LOS ANGELES -- The Los Angeles Lakers' hiring of coach Luke Walton in the summer of 2016 maintained the organization's family-first approach. But in addition to bringing home a native son, the Lakers also were getting some of that Golden State Warriors special sauce, principles that when implemented could modernize the Lakers.
On Wednesday night, the realities of exporting a championship system without the requisite championship personnel were made evident in Los Angeles' hard-fought 127-123 loss to the Warriors. The Lakers -- particularly Brandon Ingram and Lonzo Ball -- displayed flashes of promise, but were swamped in overtime by two of the game's finest players, Stephen Curry and Kevin Durant.
This was hardly a vintage exhibition of Warriors basketball by a starting core that was fully intact for the first time in a week. Transition opportunities and secondary breaks didn't exhibit the typical flow and flourishes. Curry struggled from the field for much of the night, even launching an air ball on a 3-point attempt in a tie game with just over a minute remaining in regulation. In overtime, he came alive. Curry drained a pair of 3-pointers in the first minute to give the Warriors a six-point lead they'd never relinquish. He finished the night with 28 points -- including 13 in overtime -- on 9-for-20 shooting from the field.
The Warriors are prone to carelessness when uninspired, and they threw the ball around the court an unhealthy amount, racking up 22 total turnovers, including six during a stretch of just over three minutes in the third quarter. These weren't the ambitious brand of pass-happy, everyone-touch-the-ball turnovers; they were a series of lazy, we-can-do-this-with-our-eyes-closed miscues by a team so assured of its ultimate successes, it doesn't feel like it has to bother with the smaller ones. And sure enough, like the brainiac who can futz around ahead of an exam and still ace the test, the "real" Warriors arrived at Staples Center at the beginning of overtime to snatch the win.
For the Lakers, the loss was an appropriate microcosm of their season.

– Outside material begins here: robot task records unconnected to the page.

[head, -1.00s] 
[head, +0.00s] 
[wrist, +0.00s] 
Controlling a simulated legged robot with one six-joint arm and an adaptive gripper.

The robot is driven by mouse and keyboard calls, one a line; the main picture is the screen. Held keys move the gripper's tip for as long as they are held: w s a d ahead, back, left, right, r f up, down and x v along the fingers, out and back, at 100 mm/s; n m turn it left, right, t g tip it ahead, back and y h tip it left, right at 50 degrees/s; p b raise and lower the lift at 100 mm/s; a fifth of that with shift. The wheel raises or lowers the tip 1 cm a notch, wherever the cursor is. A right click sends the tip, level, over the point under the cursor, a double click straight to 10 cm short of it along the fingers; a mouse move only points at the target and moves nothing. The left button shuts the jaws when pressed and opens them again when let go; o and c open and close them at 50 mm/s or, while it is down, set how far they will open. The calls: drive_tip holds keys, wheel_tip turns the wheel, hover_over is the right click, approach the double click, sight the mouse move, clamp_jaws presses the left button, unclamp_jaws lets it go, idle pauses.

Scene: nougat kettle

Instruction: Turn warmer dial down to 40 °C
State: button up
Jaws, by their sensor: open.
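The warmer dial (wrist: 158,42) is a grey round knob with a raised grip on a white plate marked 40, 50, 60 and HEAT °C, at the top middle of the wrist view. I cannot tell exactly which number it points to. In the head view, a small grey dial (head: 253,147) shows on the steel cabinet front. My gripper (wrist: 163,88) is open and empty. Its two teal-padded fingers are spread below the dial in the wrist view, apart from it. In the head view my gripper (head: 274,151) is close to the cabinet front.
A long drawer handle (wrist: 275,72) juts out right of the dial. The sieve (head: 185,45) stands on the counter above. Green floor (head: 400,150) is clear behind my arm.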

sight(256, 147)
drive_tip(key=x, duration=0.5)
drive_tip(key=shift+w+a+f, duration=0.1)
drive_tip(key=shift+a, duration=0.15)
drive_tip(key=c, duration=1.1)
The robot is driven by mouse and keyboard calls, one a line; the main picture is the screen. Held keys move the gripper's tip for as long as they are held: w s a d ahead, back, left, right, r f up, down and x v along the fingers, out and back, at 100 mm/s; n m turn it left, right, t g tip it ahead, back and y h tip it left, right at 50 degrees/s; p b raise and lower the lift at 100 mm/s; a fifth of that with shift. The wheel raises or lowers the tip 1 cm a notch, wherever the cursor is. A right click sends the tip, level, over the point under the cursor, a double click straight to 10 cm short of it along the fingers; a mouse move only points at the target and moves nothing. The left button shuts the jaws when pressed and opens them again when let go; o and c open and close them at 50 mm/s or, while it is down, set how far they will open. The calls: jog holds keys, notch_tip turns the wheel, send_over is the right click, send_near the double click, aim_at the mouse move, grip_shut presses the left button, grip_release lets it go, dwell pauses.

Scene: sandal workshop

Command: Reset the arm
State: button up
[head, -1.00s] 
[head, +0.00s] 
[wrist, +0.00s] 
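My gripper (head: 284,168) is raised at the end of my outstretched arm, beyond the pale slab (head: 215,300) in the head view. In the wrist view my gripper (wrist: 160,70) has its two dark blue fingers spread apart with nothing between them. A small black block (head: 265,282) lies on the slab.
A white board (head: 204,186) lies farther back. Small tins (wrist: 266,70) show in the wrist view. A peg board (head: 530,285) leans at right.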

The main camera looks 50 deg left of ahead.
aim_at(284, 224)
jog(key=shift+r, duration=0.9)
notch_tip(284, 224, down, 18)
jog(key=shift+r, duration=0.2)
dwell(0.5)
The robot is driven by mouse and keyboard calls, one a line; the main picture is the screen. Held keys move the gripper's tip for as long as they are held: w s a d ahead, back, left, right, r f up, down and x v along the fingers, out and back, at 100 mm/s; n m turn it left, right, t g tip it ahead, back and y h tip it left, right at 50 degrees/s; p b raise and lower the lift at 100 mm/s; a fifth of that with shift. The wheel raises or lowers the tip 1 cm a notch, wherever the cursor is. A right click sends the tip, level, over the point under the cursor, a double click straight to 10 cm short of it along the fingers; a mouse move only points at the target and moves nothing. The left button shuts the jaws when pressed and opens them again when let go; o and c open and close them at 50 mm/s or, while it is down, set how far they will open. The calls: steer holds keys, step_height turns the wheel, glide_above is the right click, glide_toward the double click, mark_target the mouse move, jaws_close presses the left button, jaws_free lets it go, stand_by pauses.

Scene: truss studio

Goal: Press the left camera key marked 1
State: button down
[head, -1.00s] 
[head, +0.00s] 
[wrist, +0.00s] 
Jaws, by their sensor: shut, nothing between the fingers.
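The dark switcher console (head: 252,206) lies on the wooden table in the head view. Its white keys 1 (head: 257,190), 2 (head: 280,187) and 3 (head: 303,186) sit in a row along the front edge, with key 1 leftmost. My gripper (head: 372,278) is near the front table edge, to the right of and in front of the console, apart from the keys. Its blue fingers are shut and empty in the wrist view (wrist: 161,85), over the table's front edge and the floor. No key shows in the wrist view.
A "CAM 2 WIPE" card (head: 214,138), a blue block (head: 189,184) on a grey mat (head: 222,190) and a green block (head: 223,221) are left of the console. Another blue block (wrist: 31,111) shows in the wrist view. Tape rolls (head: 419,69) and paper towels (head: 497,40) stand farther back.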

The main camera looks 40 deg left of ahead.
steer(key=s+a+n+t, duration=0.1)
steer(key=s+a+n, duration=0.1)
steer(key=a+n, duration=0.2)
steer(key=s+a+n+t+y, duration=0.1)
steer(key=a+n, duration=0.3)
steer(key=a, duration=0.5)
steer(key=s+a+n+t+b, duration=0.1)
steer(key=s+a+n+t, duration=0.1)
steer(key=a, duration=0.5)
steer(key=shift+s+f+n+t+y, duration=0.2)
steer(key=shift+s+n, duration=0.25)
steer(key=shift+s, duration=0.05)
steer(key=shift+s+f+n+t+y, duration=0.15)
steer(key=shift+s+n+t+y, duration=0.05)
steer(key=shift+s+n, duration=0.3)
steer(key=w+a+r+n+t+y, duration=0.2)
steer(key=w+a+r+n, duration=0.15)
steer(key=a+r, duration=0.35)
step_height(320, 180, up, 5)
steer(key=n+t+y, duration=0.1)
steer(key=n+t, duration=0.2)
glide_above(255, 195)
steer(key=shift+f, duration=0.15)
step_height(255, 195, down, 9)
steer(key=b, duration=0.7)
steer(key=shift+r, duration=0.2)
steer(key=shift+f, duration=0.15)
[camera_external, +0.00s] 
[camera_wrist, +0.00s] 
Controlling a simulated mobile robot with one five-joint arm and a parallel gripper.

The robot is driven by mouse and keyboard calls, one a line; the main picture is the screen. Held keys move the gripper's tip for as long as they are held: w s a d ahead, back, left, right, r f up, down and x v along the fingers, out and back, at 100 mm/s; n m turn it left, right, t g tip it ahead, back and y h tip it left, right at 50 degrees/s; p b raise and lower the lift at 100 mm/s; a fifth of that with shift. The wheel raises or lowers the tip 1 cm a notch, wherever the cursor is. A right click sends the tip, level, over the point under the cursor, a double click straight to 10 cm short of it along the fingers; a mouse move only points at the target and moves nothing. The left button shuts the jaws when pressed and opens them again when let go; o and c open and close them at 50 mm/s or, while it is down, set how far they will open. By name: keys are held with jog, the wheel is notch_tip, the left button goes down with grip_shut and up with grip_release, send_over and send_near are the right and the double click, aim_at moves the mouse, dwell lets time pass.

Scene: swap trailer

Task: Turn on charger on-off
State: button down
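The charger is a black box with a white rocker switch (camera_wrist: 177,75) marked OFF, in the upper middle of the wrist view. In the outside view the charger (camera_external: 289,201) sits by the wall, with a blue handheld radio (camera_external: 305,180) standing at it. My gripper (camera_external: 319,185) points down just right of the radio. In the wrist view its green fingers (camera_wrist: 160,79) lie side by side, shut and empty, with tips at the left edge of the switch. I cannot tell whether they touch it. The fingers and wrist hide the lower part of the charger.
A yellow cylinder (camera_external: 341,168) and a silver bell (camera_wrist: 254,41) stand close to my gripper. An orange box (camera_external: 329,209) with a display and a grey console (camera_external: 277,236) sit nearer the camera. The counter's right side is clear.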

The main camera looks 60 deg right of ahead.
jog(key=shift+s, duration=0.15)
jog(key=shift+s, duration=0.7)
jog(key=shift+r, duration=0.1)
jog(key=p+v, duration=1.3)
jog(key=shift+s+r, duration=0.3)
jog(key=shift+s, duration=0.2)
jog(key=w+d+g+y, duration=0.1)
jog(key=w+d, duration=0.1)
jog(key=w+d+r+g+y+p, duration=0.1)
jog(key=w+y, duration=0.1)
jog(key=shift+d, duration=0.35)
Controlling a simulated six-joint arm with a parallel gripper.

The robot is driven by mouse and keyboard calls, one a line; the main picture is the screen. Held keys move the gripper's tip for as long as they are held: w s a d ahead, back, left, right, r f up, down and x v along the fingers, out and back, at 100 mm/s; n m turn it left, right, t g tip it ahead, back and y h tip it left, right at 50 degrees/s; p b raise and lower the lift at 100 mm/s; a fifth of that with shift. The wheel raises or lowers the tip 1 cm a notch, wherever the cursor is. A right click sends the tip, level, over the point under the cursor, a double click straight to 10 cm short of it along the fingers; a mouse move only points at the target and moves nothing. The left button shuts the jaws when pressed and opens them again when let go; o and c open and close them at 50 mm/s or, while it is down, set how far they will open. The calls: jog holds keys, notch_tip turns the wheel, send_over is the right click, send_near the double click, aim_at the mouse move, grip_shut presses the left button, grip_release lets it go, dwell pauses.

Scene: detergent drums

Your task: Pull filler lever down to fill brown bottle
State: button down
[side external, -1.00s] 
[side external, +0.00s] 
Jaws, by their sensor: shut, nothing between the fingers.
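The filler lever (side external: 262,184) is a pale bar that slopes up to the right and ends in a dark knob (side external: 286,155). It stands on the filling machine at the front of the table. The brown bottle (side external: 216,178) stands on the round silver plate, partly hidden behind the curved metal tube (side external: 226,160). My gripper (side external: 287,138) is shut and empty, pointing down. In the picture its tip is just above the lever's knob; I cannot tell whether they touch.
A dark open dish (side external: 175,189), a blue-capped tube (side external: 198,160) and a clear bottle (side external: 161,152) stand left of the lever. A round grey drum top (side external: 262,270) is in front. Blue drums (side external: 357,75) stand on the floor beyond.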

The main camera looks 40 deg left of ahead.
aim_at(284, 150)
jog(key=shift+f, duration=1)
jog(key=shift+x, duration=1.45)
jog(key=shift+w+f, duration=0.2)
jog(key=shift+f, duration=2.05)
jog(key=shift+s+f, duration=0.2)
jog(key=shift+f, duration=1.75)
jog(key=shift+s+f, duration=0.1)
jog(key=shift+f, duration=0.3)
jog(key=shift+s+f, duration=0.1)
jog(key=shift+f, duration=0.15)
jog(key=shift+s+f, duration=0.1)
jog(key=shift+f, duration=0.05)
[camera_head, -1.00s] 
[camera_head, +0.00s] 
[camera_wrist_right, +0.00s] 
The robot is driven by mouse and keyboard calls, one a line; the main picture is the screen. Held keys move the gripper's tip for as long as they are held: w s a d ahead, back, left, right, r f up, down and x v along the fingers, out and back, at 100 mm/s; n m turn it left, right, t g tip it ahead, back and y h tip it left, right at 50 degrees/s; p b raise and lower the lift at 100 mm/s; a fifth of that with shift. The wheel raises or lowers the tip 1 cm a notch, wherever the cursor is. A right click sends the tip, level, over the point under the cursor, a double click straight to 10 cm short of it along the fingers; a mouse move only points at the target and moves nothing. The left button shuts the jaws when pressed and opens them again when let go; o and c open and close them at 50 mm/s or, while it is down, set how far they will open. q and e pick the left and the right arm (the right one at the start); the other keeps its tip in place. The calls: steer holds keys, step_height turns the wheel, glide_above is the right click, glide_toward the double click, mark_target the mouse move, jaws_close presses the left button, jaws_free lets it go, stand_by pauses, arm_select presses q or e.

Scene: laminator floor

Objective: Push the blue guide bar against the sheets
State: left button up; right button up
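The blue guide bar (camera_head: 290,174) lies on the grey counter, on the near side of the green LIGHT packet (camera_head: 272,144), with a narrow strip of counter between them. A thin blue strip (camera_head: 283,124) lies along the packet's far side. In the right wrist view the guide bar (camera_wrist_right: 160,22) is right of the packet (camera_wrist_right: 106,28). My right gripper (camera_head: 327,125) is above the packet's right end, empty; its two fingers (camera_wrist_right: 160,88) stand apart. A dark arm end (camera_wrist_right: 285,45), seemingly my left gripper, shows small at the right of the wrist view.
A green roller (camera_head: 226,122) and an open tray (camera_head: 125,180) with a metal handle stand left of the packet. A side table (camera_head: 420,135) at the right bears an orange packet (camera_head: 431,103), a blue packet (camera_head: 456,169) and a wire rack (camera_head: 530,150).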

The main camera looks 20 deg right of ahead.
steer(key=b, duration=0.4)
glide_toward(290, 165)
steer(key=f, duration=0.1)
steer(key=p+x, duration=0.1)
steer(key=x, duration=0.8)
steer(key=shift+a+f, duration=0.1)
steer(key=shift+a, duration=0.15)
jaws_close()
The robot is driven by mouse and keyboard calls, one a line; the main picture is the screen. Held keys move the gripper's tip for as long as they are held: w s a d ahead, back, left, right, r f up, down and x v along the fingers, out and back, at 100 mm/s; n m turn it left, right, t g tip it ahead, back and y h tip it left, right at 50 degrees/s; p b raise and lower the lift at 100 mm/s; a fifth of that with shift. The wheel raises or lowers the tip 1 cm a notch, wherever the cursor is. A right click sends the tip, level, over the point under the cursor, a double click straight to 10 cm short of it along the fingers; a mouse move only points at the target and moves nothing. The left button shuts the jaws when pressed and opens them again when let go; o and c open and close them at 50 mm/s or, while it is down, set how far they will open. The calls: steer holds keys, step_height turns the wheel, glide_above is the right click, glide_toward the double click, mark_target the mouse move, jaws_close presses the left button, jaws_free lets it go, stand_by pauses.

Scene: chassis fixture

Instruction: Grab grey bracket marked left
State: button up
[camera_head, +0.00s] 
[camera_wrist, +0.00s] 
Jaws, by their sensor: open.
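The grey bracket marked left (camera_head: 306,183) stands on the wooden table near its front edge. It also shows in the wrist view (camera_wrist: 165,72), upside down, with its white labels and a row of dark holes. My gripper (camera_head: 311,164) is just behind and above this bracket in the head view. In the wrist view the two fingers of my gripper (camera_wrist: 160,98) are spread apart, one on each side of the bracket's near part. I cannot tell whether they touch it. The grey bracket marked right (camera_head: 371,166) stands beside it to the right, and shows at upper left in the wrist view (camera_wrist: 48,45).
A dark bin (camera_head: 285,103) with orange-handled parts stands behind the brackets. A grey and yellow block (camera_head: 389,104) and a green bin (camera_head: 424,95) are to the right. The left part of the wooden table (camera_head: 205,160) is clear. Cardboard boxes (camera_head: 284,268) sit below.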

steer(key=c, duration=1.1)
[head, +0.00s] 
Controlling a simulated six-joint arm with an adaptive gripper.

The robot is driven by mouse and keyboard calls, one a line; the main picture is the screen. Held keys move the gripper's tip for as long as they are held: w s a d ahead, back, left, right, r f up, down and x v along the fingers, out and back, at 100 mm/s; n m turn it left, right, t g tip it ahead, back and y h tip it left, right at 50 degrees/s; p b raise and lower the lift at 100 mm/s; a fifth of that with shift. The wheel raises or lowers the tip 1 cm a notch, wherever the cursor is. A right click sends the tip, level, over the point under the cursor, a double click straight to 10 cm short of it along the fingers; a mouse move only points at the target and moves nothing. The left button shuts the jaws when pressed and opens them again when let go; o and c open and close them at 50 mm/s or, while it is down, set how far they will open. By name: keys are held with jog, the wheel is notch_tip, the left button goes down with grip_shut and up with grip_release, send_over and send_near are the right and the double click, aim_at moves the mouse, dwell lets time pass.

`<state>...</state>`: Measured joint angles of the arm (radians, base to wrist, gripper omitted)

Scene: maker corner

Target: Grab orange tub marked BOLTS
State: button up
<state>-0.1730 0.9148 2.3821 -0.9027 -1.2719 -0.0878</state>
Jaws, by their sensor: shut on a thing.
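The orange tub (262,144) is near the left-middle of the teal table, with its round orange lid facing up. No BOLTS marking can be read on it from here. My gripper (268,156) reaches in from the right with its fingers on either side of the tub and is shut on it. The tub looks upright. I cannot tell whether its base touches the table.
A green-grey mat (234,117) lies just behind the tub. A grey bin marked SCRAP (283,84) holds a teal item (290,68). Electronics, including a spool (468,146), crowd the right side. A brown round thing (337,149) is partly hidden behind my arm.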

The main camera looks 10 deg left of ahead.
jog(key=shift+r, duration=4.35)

The competitive young squad overperformed, defended reasonably well for most of the game, and never found their offensive rhythm in a system they've barely scratched the surface of. More times than not in the half court, the Lakers would initiate a possession within motion, only to break off deep in the shot clock for a conventional iso opportunity.
Ingram presents a challenge for a team that wants to build a motion offense predicated on open spacing, quick reads and constant movement. He's by and large an isolation player who prefers straight-line drives -- often off a screen -- and midrange jumpers. For the Lakers on Wednesday, that diet was plenty nourishing. Ingram scored the team's first nine points and finished with a career-high 32 on 12-for-21 shooting from the floor in a dominant performance that highlighted his arsenal of one-on-one skills. Julius Randle, Kentavious Caldwell-Pope and Jordan Clarkson each pitched in 20 or more points.
Ball assembled one of his most prolific scoring stretches of the season in the middle of the third quarter. Over the course of three possessions, he drained consecutive 3-pointers, then drove to the rack for a layup for eight points in 70 seconds. His reward? A nasty cut above his eye on the ensuing possession while diving for a loose ball. He ended the night with 15 points on 5-for-12 shooting, along with 10 assists.
The Warriors and Lakers each have a mental exercise this season. The Warriors must avert complaceny, while the Lakers must find a way to compete with teams with far greater experience and talent. Though the Warriors won Wednesday night's matchup, the Lakers confronted their challenge with greater focus.